Anonymous but smarter than you says
Hey people… Newsflash!! Most (Not all but definitely most) of the “guests” are BUMS!! You people treat them like they are in desperate need of help when they blatantly choose to not help themselves. You give them $5 and what the hell do you think they spend it on?? Food?? Clothing?? …. Nope!! Try crack, beer, pills or prostitutes!! You need to stop giving these BUMS a reason to come to Bunnell! Leave them in Daytona or st Augustine! Why do you think Bunnell is so run down? Why do you think people are disgusted by Bunnell? … It’s because of the B…U…M…. BUMS!! Someone needs to get a school bus and drive these BUMS out of town! These aren’t poor Vietnam vets that have had a tough break… These are (Break into your house/Take a crap on your lawn/Panhandle for enough change to buy a can of Busch Lite/Low-life piece of crap) BUMS!! Wake up!! They deserve to live, just like anyone else, but they don’t want to contribut to society like the rest of us… so get the the F out of Bunnell!! Thank you!! God you people have no clue what’s going on out there! You feel so bad for them until you find them camping out in the woods behind your house or eating your garbage or taking a dump on you porch then using their underwear as toilet paper and leaving that in your friggin mailbox!! Use your heads and ship these BUMS out of FLAGLER COUNTY!!
Pierre Tristam says
Anonymous, these bums, as you stupidly call them, have more self-respect and dignity than your cowardice. Why not put a name to your hate?

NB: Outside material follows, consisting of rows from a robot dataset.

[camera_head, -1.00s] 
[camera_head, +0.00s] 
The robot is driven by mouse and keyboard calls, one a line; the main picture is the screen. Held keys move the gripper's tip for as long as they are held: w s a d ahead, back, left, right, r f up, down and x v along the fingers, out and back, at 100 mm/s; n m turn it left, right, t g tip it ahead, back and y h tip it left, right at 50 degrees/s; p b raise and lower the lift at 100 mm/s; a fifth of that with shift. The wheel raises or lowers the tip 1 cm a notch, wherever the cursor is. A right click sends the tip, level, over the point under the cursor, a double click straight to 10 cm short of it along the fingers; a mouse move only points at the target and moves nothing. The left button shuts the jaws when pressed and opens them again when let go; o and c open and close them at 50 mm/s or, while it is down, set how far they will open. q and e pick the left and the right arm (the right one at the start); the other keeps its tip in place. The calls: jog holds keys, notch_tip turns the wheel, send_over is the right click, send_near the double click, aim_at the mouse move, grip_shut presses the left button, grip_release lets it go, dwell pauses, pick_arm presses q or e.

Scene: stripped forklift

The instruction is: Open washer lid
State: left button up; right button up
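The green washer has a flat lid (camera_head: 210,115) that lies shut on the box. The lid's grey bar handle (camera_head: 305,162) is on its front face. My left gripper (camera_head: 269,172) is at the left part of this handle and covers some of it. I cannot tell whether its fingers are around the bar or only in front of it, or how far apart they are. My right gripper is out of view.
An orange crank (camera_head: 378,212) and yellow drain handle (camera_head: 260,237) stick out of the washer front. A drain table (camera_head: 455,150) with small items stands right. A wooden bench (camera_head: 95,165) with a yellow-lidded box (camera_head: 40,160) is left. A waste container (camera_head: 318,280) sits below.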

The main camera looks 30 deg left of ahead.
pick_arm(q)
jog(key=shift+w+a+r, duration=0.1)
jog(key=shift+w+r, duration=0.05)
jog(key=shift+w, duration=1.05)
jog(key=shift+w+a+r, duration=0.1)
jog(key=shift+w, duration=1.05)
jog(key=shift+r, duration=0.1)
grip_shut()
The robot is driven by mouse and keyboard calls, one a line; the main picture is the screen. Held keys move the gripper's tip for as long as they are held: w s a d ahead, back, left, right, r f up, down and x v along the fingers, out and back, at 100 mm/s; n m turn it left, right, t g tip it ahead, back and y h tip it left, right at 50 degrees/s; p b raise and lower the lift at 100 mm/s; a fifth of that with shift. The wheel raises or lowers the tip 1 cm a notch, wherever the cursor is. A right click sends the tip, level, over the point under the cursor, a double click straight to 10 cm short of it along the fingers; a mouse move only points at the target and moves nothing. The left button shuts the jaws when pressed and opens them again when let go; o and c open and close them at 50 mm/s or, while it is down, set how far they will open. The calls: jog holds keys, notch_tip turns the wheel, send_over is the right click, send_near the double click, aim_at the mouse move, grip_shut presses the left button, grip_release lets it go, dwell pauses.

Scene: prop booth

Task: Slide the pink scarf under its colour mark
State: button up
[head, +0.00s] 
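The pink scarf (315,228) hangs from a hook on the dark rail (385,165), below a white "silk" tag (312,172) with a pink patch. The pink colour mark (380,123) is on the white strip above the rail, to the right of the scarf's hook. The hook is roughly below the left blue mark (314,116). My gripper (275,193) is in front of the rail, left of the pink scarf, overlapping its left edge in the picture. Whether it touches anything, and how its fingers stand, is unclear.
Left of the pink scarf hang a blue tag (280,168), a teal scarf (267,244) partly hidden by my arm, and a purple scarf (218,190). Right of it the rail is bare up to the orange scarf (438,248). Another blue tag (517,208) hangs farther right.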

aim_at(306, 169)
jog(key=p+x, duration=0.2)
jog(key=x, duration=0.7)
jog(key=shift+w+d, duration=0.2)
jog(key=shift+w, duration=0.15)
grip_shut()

If these bums have so much dignity and honor why don’t you let them sleep at your house.. You can bus them in and have them drink beer on your front lawn.
Inna Hardison says
Willy – for the sake of volunteers like Charlie, I hope you never find yourself in circumstances where you’d be forced to seek shelter from the cold and comfort of a warm meal and a clean bed. So much hate and disgust for those less fortunate than you must come from somewhere… I hope no one too close to you ever has to feel like a bum in your eyes, then again, I doubt you have anybody truly close to you. Karma has an interesting way of working things out though.